§ Task requirements
Search the listing for "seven" and copy every line where it appears.

====

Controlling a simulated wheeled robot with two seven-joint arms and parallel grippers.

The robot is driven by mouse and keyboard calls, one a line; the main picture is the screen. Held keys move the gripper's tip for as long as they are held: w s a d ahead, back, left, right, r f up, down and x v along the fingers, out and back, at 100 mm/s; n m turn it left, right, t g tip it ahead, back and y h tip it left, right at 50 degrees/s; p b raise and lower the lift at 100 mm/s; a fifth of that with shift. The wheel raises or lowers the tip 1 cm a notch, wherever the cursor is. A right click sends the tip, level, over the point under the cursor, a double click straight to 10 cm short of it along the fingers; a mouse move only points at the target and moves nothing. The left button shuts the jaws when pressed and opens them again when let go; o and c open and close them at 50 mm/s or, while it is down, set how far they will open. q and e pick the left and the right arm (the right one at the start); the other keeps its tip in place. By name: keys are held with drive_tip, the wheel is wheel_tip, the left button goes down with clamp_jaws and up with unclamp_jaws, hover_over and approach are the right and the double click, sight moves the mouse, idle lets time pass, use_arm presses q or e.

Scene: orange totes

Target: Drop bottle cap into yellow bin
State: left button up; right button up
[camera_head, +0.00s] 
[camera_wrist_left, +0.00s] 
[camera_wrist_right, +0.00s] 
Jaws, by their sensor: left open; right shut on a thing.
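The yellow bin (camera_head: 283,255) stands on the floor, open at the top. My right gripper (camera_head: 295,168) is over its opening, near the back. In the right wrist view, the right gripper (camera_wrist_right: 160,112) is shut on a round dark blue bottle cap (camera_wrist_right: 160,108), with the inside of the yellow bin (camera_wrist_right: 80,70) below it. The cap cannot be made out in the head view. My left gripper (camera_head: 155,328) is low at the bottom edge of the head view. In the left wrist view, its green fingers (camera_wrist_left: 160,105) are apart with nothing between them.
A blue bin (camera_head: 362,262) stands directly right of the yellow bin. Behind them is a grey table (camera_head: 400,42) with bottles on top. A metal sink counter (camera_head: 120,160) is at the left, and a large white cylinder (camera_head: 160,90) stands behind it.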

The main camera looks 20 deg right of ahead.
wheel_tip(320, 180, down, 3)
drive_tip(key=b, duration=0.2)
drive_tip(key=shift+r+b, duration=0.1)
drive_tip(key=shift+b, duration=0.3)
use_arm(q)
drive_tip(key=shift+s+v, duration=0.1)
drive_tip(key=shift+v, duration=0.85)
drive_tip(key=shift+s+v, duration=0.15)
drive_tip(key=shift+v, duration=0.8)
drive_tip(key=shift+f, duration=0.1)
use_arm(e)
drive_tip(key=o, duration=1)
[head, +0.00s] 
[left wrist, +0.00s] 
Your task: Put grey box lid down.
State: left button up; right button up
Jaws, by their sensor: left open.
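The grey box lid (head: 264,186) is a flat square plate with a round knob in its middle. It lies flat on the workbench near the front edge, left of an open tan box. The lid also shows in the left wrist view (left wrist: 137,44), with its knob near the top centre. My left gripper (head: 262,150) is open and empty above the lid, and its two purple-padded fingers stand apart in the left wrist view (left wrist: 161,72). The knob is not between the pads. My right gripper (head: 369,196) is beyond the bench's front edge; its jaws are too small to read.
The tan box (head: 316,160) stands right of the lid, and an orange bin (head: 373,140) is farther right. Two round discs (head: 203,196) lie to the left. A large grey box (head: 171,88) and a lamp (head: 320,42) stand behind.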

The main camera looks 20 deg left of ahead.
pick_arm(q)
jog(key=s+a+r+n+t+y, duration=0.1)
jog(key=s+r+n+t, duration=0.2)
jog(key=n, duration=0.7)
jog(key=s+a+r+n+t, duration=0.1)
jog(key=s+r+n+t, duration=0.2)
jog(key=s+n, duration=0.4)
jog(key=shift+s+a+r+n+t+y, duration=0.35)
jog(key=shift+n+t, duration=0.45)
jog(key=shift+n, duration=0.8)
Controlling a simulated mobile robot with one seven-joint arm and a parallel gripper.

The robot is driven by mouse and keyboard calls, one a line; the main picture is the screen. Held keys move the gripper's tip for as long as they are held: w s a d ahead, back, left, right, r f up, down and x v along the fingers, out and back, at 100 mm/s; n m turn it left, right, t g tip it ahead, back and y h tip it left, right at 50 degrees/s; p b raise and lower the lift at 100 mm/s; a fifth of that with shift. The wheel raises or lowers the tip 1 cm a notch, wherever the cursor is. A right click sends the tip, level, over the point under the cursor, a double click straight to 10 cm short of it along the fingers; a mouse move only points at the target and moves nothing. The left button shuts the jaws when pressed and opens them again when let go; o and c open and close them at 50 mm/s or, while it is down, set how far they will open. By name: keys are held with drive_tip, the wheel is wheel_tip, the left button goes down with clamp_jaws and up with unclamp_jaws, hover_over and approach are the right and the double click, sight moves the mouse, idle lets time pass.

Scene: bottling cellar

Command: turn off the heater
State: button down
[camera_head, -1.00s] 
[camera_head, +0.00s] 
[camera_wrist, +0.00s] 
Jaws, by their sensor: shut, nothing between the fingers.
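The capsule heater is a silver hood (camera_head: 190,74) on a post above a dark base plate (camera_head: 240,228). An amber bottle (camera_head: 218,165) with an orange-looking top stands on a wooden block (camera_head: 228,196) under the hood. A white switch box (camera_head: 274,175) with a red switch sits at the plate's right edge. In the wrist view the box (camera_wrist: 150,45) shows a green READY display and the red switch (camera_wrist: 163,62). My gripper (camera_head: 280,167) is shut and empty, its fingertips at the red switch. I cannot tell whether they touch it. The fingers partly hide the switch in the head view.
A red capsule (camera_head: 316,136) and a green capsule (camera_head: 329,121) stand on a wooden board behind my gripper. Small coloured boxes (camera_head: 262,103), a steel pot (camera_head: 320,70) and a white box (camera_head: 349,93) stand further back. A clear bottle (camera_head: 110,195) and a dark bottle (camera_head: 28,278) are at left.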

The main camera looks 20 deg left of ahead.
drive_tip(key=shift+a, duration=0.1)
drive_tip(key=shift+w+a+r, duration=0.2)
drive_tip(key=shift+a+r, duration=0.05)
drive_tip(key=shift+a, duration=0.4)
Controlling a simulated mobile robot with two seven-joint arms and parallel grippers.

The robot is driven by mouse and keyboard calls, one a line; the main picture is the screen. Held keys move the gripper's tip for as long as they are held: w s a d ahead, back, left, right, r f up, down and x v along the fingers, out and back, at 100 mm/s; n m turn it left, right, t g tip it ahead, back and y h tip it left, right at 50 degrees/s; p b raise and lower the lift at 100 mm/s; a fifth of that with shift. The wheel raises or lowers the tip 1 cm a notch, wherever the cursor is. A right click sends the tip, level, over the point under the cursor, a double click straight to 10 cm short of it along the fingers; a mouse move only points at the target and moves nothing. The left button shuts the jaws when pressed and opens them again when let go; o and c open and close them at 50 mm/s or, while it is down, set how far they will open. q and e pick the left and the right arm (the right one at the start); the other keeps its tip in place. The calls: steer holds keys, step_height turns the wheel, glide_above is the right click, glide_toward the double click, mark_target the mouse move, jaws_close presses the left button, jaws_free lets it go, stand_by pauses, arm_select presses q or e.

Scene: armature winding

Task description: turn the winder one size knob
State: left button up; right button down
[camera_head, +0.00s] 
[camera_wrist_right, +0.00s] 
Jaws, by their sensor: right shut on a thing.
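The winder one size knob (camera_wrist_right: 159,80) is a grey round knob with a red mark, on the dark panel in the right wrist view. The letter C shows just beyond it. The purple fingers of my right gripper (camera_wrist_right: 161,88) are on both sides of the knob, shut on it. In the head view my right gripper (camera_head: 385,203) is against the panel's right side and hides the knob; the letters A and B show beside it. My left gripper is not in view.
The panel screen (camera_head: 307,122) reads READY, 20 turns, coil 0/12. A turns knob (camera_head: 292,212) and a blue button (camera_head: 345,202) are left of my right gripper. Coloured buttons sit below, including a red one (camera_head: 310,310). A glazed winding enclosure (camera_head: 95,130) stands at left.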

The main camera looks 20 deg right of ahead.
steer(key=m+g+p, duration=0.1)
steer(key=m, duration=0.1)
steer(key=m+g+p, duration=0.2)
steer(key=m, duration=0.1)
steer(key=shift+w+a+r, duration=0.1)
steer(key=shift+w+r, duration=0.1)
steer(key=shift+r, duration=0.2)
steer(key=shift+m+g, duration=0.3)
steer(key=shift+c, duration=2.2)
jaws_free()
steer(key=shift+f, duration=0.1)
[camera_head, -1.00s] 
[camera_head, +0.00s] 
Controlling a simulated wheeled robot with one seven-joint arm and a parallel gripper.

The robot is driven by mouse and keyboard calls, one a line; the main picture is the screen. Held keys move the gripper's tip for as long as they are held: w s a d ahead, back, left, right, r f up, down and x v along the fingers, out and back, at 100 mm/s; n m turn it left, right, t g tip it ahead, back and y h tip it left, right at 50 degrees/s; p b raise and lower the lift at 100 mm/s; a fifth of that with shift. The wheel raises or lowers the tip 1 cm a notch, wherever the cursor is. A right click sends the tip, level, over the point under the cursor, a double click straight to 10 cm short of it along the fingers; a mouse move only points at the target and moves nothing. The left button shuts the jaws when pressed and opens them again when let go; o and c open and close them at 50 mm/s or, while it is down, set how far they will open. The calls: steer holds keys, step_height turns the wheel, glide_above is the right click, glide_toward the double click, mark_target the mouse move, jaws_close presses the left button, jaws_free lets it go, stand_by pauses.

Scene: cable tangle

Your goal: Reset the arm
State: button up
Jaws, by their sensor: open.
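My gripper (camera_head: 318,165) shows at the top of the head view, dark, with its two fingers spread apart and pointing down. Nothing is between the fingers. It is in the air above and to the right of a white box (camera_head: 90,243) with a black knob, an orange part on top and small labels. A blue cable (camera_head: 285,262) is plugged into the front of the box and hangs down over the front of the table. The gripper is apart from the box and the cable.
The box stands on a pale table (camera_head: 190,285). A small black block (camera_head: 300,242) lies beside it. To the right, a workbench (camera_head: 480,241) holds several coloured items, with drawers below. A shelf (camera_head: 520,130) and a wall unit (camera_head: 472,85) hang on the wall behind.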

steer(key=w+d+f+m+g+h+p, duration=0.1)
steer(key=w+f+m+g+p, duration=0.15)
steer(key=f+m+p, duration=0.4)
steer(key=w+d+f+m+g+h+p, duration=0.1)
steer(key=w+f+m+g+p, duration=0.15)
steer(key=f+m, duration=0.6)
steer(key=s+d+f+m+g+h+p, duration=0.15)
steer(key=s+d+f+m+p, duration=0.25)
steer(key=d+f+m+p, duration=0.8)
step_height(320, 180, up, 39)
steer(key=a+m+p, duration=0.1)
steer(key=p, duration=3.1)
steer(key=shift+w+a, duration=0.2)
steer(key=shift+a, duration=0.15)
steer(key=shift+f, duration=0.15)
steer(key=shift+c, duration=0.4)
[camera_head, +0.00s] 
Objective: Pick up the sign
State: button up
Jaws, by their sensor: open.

====

§ Answer to this exercise
Controlling a simulated wheeled robot with two seven-joint arms and parallel grippers.
Controlling a simulated mobile robot with one seven-joint arm and a parallel gripper.
Controlling a simulated mobile robot with two seven-joint arms and parallel grippers.
Controlling a simulated wheeled robot with one seven-joint arm and a parallel gripper.

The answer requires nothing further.